De plus, les membres de la génération Y ne sont pas nécessairement avides de mélanger vie familiale, vie sociale et vie de bureau. Ils ne rêvent pas tous de semaines de fous et de vacances illimitées (qu’on n’ose jamais prendre, car le voisin travaille tous les samedis depuis des mois… même si c’est à Prague ou au chalet). Les pères et les mères de famille qui doivent arriver à la garderie avant 17h30 sautent rarement de joie à l’idée de partager plus d’heures avec leurs collègues qu’avec leurs enfants. Donc, avant de vous positionner comme un employeur à la Google, soyez certain de pouvoir vivre avec cette réalité.
Par ailleurs, les professionnels séniors pourraient avoir la perception que l’image d’employeur du type «camp de vacances» signifie que l’entreprise donne la priorité aux juniors et à leur style de vie.
Vos employés vous choisiront-ils pour les bonnes raisons?
Les jeunes qui seront séduits par l’aspect ludique de votre environnement de travail et par les conditions d’emploi glamour que vous ferez miroiter vous seront-ils plus dévoués et plus fidèles? Croiront-ils dans la mission? Seront-ils prêts à faire les sacrifices qui s’imposent si votre entreprise traverse une mauvaise passe? Joueront-ils, à leur tour, aux «employés gonflables», tenant tous ces avantages pour acquis et s’en allant voir ailleurs dès que vous leur enlèverez l’un de leur jouets?
Pour contrer cet effet, il faut absolument dévoiler les deux côtés de la médaille et éviter de vous vendre comme un royaume magique à la Walt Disney. L’authenticité est toujours payante à long terme. Vous offrez beaucoup? Alors annoncez que vous en demandez beaucoup en retour.

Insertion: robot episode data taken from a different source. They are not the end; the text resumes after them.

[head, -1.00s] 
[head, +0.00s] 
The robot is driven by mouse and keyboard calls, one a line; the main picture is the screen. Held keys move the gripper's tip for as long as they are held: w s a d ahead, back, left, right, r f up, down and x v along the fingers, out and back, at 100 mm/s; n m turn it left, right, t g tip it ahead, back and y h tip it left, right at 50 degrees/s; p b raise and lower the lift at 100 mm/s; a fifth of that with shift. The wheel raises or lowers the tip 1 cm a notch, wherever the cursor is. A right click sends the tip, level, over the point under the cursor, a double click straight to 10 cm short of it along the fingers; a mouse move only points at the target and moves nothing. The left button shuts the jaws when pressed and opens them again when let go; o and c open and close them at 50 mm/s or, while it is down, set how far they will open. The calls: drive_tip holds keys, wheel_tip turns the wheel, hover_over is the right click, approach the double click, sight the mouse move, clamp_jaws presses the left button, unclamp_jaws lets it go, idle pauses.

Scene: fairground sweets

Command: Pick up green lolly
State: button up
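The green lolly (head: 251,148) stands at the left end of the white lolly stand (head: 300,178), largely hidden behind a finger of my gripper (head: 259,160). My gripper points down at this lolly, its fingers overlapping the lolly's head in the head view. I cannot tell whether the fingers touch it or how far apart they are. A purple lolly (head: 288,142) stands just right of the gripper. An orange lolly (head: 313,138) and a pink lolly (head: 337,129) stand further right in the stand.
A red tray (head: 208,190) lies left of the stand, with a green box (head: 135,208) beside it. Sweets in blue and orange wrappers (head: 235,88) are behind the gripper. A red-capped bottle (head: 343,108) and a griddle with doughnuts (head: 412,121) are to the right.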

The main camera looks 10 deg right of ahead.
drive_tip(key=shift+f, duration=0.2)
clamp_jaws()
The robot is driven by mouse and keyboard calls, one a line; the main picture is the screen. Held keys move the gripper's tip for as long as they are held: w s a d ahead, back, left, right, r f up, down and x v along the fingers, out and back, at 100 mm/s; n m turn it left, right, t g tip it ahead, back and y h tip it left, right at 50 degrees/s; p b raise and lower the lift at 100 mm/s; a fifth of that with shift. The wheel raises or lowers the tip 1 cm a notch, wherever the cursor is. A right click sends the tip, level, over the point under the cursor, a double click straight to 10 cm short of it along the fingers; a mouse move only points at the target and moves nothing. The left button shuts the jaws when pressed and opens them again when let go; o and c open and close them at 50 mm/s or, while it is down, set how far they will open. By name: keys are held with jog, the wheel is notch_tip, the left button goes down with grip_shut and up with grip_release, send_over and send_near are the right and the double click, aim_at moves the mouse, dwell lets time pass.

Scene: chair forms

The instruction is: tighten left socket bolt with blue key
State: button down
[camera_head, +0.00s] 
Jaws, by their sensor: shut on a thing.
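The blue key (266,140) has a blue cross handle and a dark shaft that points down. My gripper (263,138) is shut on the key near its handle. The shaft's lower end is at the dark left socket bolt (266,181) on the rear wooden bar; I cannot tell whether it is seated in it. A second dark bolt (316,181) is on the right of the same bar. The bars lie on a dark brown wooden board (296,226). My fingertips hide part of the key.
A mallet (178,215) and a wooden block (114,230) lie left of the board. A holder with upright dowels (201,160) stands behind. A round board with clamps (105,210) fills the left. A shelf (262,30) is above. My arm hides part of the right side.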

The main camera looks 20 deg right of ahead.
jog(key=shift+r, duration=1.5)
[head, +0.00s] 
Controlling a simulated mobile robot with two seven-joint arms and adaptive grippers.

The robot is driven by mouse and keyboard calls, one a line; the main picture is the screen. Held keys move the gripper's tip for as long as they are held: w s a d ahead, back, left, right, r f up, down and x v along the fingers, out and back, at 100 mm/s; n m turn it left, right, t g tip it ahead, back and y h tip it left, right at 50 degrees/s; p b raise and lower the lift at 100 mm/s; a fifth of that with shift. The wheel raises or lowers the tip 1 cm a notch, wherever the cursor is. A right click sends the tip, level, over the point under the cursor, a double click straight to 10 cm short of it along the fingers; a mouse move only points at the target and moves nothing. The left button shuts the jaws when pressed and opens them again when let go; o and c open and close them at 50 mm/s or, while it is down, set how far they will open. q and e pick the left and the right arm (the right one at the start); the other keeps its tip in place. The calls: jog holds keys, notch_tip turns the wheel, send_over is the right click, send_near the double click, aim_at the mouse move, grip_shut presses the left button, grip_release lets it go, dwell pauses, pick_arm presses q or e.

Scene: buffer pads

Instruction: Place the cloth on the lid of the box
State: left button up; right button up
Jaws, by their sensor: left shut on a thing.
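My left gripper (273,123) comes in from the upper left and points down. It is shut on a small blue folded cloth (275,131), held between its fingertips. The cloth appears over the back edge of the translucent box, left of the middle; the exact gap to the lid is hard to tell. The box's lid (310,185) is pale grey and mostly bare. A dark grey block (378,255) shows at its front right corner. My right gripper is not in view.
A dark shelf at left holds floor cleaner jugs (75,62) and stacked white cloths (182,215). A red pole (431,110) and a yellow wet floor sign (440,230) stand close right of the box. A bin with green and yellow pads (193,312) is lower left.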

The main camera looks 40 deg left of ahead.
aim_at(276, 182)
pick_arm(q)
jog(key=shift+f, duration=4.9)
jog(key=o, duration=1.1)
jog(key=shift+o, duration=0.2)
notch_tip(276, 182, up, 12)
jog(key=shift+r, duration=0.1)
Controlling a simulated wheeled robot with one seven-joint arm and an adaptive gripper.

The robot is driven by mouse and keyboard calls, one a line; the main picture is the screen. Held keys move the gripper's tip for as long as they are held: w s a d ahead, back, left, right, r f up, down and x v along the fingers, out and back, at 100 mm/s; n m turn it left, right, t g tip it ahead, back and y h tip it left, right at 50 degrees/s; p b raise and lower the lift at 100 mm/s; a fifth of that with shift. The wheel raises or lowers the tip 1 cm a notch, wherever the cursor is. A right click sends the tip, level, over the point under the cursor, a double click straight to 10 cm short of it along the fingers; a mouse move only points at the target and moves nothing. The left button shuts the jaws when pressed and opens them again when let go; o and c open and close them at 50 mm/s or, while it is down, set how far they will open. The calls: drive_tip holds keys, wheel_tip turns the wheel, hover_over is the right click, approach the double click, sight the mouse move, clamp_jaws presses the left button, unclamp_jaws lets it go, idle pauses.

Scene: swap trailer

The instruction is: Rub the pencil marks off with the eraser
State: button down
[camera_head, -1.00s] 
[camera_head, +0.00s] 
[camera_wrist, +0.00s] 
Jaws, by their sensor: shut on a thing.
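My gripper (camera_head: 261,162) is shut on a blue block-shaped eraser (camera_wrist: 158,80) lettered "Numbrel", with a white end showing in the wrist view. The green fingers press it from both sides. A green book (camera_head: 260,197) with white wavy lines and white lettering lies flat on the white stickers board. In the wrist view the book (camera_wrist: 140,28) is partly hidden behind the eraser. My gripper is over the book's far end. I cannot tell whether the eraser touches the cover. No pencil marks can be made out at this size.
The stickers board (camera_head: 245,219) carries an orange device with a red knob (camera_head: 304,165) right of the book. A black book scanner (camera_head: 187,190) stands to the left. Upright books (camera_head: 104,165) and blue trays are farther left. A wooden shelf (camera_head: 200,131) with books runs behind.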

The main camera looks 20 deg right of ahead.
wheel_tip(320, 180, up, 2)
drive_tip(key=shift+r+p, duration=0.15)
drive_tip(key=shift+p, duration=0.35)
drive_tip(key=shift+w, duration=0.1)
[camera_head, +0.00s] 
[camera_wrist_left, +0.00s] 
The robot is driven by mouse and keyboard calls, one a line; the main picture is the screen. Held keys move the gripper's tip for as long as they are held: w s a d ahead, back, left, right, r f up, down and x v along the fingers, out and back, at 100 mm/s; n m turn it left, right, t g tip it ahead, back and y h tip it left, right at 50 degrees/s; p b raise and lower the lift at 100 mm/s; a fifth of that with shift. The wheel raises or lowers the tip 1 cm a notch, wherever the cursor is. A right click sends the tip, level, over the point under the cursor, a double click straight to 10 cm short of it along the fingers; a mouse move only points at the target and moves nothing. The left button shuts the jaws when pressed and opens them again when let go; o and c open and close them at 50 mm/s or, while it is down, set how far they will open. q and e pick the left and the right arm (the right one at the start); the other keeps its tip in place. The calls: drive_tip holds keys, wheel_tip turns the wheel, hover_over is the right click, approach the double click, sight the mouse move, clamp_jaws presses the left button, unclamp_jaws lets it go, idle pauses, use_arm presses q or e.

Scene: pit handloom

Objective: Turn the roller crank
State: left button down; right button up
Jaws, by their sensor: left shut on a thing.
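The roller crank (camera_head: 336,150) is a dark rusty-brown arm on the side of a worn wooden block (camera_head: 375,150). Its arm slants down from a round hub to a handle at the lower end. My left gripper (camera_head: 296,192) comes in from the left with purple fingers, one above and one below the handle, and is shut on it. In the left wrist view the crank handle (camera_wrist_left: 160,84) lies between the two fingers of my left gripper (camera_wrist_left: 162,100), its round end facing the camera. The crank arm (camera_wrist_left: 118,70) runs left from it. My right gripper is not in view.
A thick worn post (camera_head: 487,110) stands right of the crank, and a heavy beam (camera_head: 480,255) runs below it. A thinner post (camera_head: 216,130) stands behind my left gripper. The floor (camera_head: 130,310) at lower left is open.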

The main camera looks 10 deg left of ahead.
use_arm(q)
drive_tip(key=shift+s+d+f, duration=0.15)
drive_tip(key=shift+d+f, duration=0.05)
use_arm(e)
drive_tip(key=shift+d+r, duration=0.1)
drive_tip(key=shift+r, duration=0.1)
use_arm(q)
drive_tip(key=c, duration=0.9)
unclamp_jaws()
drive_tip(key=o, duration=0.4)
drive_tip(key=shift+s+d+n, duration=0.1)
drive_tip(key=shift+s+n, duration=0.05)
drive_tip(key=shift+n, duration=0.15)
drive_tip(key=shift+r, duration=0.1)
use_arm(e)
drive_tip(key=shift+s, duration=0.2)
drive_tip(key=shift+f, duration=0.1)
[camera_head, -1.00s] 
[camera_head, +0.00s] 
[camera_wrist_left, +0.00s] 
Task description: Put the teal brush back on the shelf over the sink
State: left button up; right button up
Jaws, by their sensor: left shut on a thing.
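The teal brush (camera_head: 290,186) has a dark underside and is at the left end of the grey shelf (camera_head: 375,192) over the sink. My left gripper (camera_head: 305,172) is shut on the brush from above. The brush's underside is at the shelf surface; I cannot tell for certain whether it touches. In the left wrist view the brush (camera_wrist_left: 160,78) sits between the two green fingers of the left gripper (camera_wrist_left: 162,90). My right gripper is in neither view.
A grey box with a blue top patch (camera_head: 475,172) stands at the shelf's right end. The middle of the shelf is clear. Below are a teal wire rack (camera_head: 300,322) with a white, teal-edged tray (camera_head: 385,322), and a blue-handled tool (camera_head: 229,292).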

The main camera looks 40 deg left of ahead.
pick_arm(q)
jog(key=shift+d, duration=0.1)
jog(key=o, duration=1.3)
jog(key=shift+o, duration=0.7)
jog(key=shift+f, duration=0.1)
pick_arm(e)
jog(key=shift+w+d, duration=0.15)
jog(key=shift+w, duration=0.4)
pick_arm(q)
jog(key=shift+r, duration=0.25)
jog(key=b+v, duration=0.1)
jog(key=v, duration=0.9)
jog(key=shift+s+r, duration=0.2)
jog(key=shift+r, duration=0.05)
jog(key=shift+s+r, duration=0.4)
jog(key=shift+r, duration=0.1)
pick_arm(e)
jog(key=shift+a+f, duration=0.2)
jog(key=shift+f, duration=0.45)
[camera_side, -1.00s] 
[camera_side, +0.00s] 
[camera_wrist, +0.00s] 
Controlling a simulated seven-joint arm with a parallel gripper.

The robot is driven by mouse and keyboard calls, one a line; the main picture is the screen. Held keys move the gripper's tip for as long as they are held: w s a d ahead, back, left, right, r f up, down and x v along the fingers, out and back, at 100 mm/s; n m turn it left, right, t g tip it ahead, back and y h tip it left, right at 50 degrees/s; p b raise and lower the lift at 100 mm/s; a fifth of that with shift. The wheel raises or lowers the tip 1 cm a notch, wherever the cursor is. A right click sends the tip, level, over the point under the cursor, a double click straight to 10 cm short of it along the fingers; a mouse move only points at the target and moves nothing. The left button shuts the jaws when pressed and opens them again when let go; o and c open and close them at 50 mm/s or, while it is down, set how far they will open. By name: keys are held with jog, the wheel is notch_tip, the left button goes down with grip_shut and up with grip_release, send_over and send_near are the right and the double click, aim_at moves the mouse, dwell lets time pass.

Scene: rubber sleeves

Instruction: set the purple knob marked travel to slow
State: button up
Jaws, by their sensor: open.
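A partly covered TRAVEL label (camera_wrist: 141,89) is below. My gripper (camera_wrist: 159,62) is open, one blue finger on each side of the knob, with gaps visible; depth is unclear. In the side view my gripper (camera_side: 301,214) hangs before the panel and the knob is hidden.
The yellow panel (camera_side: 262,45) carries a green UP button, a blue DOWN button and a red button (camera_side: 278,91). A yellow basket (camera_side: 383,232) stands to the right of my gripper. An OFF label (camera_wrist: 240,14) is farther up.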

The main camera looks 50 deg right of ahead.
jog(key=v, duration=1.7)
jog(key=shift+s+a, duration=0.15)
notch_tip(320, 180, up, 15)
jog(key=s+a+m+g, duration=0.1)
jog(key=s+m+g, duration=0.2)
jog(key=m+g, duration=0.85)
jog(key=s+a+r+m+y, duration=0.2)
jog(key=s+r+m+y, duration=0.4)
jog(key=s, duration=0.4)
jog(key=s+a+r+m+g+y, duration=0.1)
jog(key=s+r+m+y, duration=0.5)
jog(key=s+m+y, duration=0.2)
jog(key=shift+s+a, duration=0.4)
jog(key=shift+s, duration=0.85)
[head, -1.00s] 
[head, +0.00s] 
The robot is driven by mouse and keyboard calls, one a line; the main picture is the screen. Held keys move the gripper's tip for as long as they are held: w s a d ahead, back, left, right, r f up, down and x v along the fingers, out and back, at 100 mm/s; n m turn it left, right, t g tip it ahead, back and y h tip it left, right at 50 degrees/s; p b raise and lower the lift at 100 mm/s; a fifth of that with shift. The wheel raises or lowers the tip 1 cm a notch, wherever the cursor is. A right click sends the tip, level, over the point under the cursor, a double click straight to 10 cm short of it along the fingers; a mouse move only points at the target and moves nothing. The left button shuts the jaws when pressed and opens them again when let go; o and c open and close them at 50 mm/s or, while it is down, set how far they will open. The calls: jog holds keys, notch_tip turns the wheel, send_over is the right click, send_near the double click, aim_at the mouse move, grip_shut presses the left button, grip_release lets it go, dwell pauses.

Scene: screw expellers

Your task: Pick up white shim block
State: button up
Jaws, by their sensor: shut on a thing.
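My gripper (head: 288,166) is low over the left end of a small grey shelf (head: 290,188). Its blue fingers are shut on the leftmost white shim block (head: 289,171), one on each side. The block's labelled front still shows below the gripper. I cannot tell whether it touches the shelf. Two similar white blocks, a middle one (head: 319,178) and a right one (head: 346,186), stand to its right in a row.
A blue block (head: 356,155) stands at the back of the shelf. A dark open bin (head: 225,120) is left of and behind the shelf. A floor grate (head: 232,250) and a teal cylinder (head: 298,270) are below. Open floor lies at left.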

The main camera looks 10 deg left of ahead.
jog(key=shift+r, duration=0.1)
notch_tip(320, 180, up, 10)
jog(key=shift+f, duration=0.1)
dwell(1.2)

Vos clients auront-ils la perception de payer pour vos folies?
Un aspect qui n’est pas soulevé quand on parle de marketing RH extrême, c’est la perception potentielle des clients. Quand on lit dans les médias que le party de Noël de notre fournisseur a coûté des centaines de milliers de dollars, on ne peut s’empêcher de penser qu’en bout de ligne, c’est nous qui subventionnons ce train de vie princier! Encore une fois, tout cela n’est que perception, mais il faut en tenir compte quand on analyse ce phénomène d’un point de vue marketing.
Ce positionnement pourrait-il finalement nuire à votre image?
S’exposer, c’est à la fois une énorme opportunité et un terrible risque. En envoyant le message que votre firme est un employeur hors-norme, il sera tentant pour les employés frustrés – il y en a toujours – de faire connaître l’autre côté du miroir via les médias sociaux, par exemple. En cas de ralentissement des affaires, les médias ne manqueront pas de souligner que le souper de Noël se fera cette année chez Saint-Hubert au lieu du Club Med. Tous les cas de restructuration, de licenciement massif ou de déconfiture seront scrutés à la loupe. Les entreprises qui se surexposent sont par conséquent condamnées à l’excellence et au succès.
Marque employeur, que faire?
Cela dit, il y a beaucoup plus d’avantages à soigner sa marque employeur qu’à ne rien faire. Cette démarche se doit d’être stratégique, soutenable à long terme, pointée vers la bonne cible et, surtout, demeurer constamment honnête et authentique.
Bref, retenez que vous n’avez pas à copier les façons de faire de Netflix, Zappos et autres Apple pour attirer des personnes talentueuses. L’imagination et la sincérité seront toujours vos meilleurs alliés pour faire de votre marketing RH un franc succès!